§ Task requirements
Exactly the lines from the one that contains "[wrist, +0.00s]" to the one that contains "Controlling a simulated", both lines included, should be copied, and no others.

— Begin Supplied data —

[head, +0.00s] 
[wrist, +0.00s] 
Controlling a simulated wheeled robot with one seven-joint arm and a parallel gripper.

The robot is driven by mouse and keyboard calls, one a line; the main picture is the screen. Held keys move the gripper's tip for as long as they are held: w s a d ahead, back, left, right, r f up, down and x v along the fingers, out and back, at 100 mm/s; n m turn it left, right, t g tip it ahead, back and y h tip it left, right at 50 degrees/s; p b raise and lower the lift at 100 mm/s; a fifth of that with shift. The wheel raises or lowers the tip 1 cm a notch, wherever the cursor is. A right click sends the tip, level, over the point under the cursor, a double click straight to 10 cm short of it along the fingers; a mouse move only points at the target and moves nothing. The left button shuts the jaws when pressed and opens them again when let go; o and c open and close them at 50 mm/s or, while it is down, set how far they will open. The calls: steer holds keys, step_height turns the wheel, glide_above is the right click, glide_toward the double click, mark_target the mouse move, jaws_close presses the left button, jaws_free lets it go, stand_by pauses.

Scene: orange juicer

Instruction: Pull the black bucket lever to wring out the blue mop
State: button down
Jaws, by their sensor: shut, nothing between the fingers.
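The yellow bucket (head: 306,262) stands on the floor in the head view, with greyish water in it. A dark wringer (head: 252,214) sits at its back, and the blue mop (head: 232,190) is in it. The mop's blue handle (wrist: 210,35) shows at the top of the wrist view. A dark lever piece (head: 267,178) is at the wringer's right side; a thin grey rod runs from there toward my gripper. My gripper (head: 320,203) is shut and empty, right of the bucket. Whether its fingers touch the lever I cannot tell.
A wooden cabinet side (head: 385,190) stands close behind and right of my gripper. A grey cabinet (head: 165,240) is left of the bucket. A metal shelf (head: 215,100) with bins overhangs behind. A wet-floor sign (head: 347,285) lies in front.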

— End Supplied data —

§ Final answer
[wrist, +0.00s] 
Controlling a simulated wheeled robot with one seven-joint arm and a parallel gripper.

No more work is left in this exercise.